The birth of the savings bank
“All books tell stories – even books found in banks,” explains archivist Anne DiFabio as she introduces her favourite item from HSBC’s historical collection in New York.
In the bank’s latest video, above, the US Archives Manager shows why a humble 19th century accounts book – a ledger from Yonkers Savings Bank – is the object she treasures most. Yonkers Savings Bank opened its first branch in New York State in 1854. Its ledgers, which were added to the archives in 1999 after its owner was acquired by the HSBC Group, give a glimpse into the lives of ordinary people.
Ms DiFabio says: “Until the mid-1800s, banks were only really for the very wealthy. All this really changed with the birth of savings banks. Anyone from anywhere could deposit nearly any amount of money.”
Among those who benefited were African-Americans, newly arrived immigrants, and married women, who could open accounts that were legally independent from their husband.
As the granddaughter of US immigrants, Ms DiFabio feels a personal connection to the ledgers.
She says: “The savings bank opened up financial opportunities regardless of ethnicity, gender or age, which is a tradition that HSBC proudly continues to this day in branches all over the world.”
The bank’s four archive centres are located in Hong Kong, London, New York and Paris.
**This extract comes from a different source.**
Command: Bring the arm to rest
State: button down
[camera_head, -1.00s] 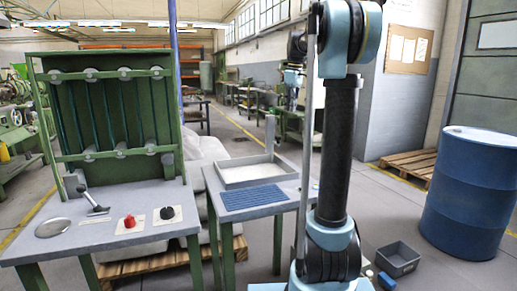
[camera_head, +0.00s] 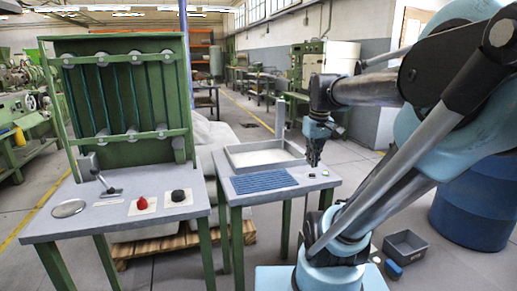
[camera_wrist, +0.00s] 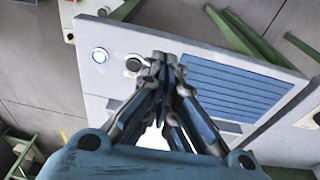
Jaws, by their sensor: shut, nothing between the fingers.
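My gripper (camera_head: 313,162) hangs pointing down at the right end of the small grey table (camera_head: 292,183) in the head view. Its fingers are shut and empty. The fingertips also show closed together in the wrist view (camera_wrist: 163,60), in front of the table top. I cannot tell the exact height of the tips above it. My arm is bent, coming in from the right. The blue ribbed mat (camera_head: 263,180) lies left of my gripper. In the wrist view a lit round button (camera_wrist: 99,55) and a dark round button (camera_wrist: 134,63) sit beside the fingertips.
A grey tray (camera_head: 232,158) stands behind the mat.

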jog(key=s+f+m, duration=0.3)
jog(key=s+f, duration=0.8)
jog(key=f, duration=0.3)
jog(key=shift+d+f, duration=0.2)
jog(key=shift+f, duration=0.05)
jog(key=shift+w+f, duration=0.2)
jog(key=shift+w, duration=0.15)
They contain the historical records not just of HSBC, but of the many institutions that have been acquired by the Group as well as their predecessor companies.
There are more than 180,000 catalogued items in the collections, including letters, photographs, cartoons, films, advertising, banknotes, architectural drawings and interviews with staff. All of them shed light on the social, economic and political history of the communities and places where HSBC has done business.